--- Written request ---
From the line containing "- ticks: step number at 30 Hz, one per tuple" through the last line of the material, copy every line exactly, both ends inclusive; do not copy pictures.

--- Available data ---
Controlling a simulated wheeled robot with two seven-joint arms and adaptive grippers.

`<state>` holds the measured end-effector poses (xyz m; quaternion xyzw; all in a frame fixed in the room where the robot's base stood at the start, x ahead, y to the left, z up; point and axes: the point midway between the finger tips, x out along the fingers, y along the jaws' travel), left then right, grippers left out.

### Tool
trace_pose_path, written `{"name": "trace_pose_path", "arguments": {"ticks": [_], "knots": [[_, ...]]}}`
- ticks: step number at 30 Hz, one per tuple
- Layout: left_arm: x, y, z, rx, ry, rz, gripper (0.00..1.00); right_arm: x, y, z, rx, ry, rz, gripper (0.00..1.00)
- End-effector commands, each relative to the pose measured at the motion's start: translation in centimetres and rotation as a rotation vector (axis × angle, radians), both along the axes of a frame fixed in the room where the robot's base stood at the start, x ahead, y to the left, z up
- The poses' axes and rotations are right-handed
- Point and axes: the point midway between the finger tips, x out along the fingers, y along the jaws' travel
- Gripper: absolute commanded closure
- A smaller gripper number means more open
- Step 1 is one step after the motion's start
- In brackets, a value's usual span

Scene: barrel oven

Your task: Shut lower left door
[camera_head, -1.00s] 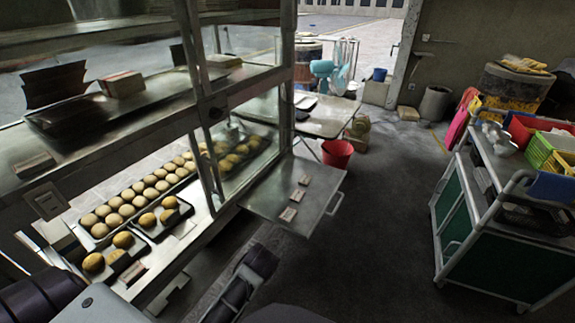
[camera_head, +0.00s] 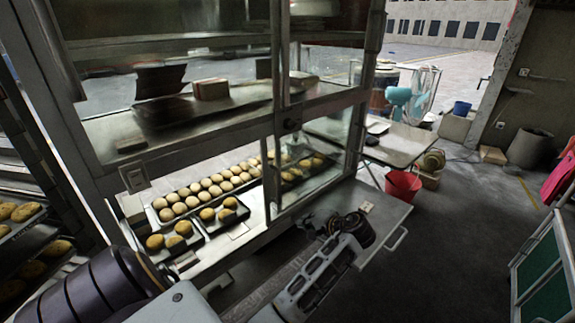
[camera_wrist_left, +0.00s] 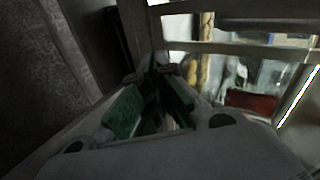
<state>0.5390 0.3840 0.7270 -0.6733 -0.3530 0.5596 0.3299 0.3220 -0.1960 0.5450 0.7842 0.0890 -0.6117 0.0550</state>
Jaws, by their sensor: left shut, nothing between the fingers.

--- Solution to this task ---
- ticks: step number at 30 Hz, one per tuple
- Layout: left_arm: x, y, z, rx, ry, rz, gripper (0.00..1.00); right_arm: x, y, z, rx, ry, rz, gripper (0.00..1.00)
- End-effector commands, each relative to the pose measured at the motion's start: translation in centimetres and rotation as a rotation vector (axis × angle, radians), both along the axes of a frame fixed in the room where the robot's base stood at the start, x ahead, y to the left, z up
- The poses' axes and rotations are right-handed
- Point and axes: the point midway between the finger tips, x out along the fingers, y along the jaws' travel
- Gripper: absolute commanded closure
- A smaller gripper number means more open
- Step 1 is one step after the motion's start
- In brackets, a value's usual span

Scene: barrel oven

Your task: Shut lower left door
[camera_head, -1.00s] 
[camera_head, +0.00s] 
[camera_wrist_left, +0.00s] 
<state>0.5390 0.3840 0.7270 -0.6733 -0.3530 0.5596 0.3299 0.3220 -0.1960 0.5450 0.7842 0.0890 -0.6117 0.0550</state>
Jaws, by their sensor: left shut, nothing between the fingers.

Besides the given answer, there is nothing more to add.